The two-phase flow (flash/condensate) from the steam process discharge can be directed into the pressurized flash tank for separation of the flash steam and condensate.

The purpose of the flash tank operation is to separate the flash steam and condensate, leaving no entrainment of condensate in the flash steam, or flash steam with a steam quality of 100%. The flash steam from the flash tank can then be delivered to a lower-pressure steam line for consumption by other processes or applications.

The system described above is referred to as a cascading flash steam system. See Figure 3. It is common for industrial plants to cascade the flash steam several times from high steam pressures to low steam pressures.

Here are some examples of nonmodulating steam processes or steam applications:

  • steam tracing,
  • drip leg steam traps,
  • process heaters,
  • reboilers,
  • corrugators, and
  • more.

The low-pressure steam system must have a higher steam demand than the amount of flash steam that is generated, thereby ensuring that the lower-pressure steam system does not become overpressurized. Typically, a safety relief valve should always be installed on the top of the flash tank or lower steam line piping to preclude overpressurization in the steam system.

If the flash steam generated is less than the demand for the low-pressure steam, the flash system will need to include a pressure-reducing turbine or pressure-reducing valve, which will ensure that the low-pressure steam system maintains the correct operating pressure.


3.      Process applications with high Outlet Temperatures

When the process application has an outlet temperature above 220°F, the steam control valve to the application will never reduce the steam pressure below the process outlet temperature.


  • Process outlet temperature: 310°F
  • Steam pressure @ 310°F: 90 psig

The steam pressure will not be lower than 90 psig; therefore, the condensate from the process can be discharged into a flash tank recovery system to be used in conjunction with a cascading system or thermocompressing system.

Here are some examples of high-temperature steam applications:

  • wood product presses,

Figure 4: High Temperature Process

  • tire presses,
  • paper machines,
  • metal processes,
  • air heaters, and
  • more.

4.      flash steam recovery DEVICES

4.1.Flash Tanks for Cascade Systems

A cascading system receives condensate and flash steam from the process applications that it directs into a flash tank.
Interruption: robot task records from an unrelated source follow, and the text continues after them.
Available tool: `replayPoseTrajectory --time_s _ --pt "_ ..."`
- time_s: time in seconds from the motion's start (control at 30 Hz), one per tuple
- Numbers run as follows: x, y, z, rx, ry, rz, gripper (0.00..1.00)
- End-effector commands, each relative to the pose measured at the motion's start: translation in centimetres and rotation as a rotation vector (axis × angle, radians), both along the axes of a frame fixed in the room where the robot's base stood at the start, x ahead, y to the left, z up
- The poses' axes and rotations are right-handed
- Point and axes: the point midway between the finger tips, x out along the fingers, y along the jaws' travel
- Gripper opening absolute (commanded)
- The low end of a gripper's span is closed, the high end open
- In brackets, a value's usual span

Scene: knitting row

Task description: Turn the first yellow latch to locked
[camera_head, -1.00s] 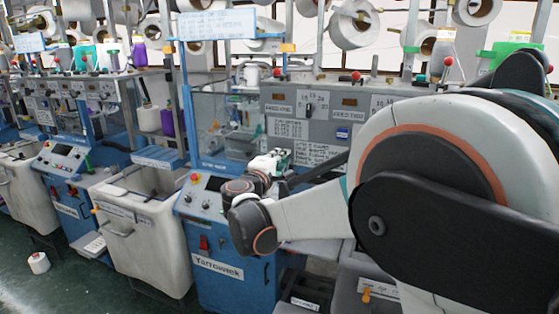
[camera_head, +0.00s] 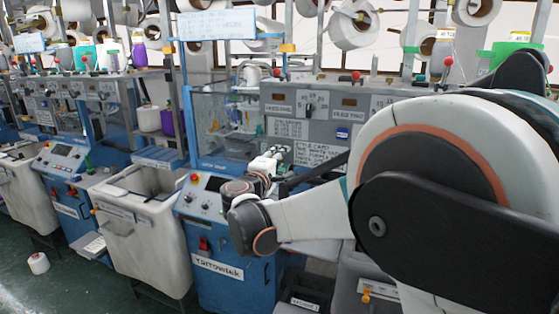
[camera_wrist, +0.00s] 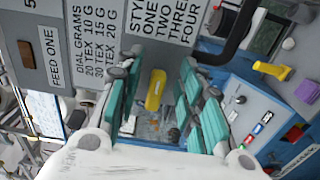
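A yellow latch (camera_wrist: 156,89) shows in the wrist view, between the two teal-padded fingers of my gripper (camera_wrist: 160,58). The fingers stand apart on either side of it, and no contact with it is visible. The latch's long side runs nearly upright in that picture. In the head view my gripper (camera_head: 276,153) is in front of the grey control panel of the blue knitting machine, below the dials. The latch cannot be made out there.
The grey panel (camera_wrist: 28,77) with printed labels fills the upper left of the wrist view. Another yellow part (camera_wrist: 270,68) lies to the right, by a white panel with coloured switches (camera_wrist: 247,115). A white bin (camera_head: 150,235) stands left of the blue machine (camera_head: 235,272).

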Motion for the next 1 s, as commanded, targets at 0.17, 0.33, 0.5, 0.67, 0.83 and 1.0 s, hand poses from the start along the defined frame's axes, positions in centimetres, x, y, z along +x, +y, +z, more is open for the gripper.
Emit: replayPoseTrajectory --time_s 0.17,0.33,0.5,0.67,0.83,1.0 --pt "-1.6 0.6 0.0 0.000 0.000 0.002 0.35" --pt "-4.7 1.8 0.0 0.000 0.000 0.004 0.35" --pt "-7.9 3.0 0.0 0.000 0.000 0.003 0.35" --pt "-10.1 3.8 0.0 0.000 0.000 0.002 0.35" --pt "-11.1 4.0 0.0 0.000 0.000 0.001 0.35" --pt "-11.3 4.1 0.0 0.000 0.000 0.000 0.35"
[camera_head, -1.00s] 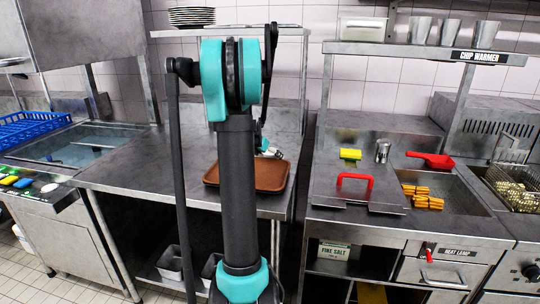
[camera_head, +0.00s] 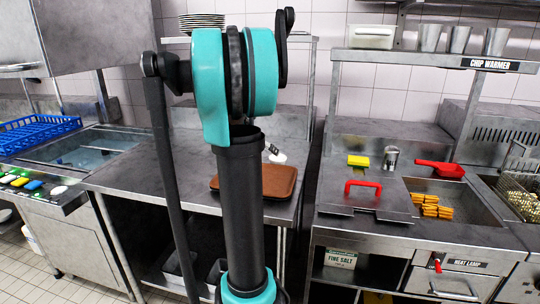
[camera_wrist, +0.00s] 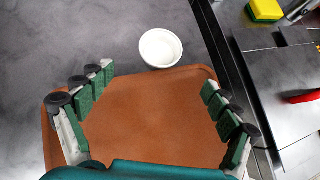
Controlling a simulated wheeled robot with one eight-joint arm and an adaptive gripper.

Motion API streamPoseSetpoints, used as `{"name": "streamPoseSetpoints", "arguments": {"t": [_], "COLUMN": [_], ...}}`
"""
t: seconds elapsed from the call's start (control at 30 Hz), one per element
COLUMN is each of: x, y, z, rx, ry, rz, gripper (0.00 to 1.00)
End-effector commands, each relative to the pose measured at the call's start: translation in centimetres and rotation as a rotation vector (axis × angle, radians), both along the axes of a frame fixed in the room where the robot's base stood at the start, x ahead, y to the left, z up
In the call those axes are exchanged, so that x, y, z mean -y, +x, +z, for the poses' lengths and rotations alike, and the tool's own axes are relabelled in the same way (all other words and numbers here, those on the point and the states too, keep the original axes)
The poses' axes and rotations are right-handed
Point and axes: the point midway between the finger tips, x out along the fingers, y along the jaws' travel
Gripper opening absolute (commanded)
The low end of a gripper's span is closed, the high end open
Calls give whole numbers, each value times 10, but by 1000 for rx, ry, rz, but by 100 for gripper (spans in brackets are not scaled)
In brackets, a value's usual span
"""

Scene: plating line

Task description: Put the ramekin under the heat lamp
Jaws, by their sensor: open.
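A white ramekin (camera_wrist: 160,47) stands upright on the steel counter at the far edge of a brown tray in the wrist view. In the head view it shows as a small white shape (camera_head: 278,157) just right of my arm, partly hidden. My gripper (camera_wrist: 158,80) is open and empty above the tray, its green-padded fingers wide apart, with the ramekin ahead of the fingertips and between their lines. In the head view my arm hides most of the gripper. A "HEAT LAMP" label (camera_head: 470,264) is on the right unit's front; I cannot make out the lamp itself.
The brown tray (camera_head: 279,181) lies on the middle counter. The right unit holds a red-handled lid (camera_head: 363,186), a yellow sponge (camera_head: 358,160), a metal cup (camera_head: 390,158), a red scoop (camera_head: 440,168) and chips (camera_head: 430,205). A "CHIP WARMER" shelf (camera_head: 430,58) overhangs it. A gap separates the counters.

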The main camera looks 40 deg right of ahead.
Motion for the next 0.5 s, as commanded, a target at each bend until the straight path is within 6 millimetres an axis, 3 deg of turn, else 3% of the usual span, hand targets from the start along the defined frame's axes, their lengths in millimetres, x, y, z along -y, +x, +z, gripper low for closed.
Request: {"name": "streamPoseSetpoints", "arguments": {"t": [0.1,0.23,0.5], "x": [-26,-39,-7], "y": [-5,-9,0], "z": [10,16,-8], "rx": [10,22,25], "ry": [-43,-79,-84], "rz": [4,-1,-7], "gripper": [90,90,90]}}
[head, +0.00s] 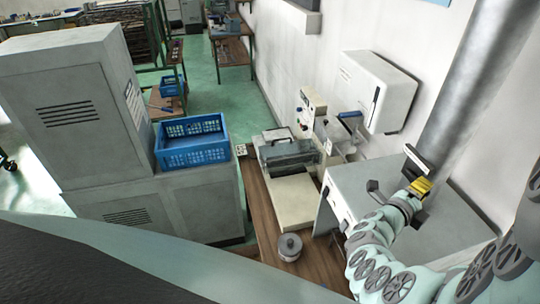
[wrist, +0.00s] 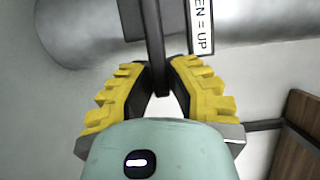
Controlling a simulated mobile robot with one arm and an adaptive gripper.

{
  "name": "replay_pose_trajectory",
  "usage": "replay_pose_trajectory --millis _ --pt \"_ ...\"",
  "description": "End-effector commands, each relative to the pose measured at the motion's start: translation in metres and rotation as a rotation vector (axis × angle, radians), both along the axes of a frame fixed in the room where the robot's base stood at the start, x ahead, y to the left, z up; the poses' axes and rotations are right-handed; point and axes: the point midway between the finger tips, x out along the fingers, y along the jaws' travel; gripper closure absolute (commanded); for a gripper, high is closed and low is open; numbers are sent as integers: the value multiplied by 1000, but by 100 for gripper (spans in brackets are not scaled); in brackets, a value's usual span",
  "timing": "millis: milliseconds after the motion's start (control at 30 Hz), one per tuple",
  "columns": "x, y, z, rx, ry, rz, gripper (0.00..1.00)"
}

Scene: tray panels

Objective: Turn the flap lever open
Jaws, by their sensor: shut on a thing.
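The flap lever is a dark bar (wrist: 156,50) that comes down from the top of the wrist view, in front of a grey pipe (wrist: 80,30). My gripper (wrist: 160,78) has its yellow ribbed fingers on both sides of the lever's lower end and is shut on it. In the head view my gripper (head: 421,187) is beside the lower part of the grey pipe (head: 478,75), above the grey cabinet; the lever's grip is hard to make out there.
A grey cabinet (head: 345,185) stands below my arm. A white wall box (head: 375,90) hangs behind it. A wooden bench (head: 262,215) holds a machine and a round metal pot (head: 289,246). A blue crate (head: 193,155) sits farther left.

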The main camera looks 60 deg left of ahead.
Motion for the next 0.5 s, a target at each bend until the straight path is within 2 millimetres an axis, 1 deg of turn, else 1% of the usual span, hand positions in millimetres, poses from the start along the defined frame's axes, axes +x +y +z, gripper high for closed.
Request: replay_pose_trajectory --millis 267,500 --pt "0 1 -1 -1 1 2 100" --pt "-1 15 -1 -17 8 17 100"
The flash tank separates the flash and condensate, which allows the flash steam to be directed into a lower-pressure steam system.

The benefits of using a flash tank include the following:

  1. separation of condensate and flash steam,
  2. delivery of the flash steam at low velocities into the low-pressure steam system to ensure no condensate recovery,
  3. enough space to store a calculated amount of condensate and flash steam.

Please note: The release of energy or flash steam occurs in a condensate line that is properly sized for the flow rates.

Flash tanks can be mounted either vertically or horizontally, but the vertical arrangement shown in Figure 3 is the preferred method because it provides better separation of steam and condensate, resulting in the highest possible flash steam quality.

The most important dimension in the design of vertical flash tanks is the internal diameter, which must be large enough to ensure a low steam discharge velocity through the flash outlet nozzle to eliminate any possibility of condensate carryover. Outlet velocities from the flash tank should not exceed 3,000 feet per minute.

The condensate return line must be properly sized to ensure the flash steam is released in the condensate line before entering the flash tank; thus, the flash tank becomes a separation tank (flash and condensate). Unfortunately, a high percentage of condensate lines in industrial plant operations are not properly sized, so all flashing does not occur in the condensate line. In these cases, the flash tank must have additional area for the release of the flash steam.

Flash tanks are considered pressure vessels and must be constructed in accordance with ASME and local codes.


A large percentage of plants do not need low-pressure steam; therefore, a cascading steam system is not able to be implemented.

The alternative method is to recover the flash steam by incorporating a thermocompressing system.

Thermocompressing takes the low-pressure steam (that is normally unable to be reused) and transforms it into a higher, usable steam pressure.

The thermocompressor is a simple device that has existed for many years. It has a nozzle where high-pressure steam from a plant source is accelerated into a high-velocity fluid. The high steam velocity entrains the low-pressure steam from the flash tank by momentum transfer and then recompresses it in a divergent venturi. The result is an intermediate usable steam pressure that is useful to the plant operation.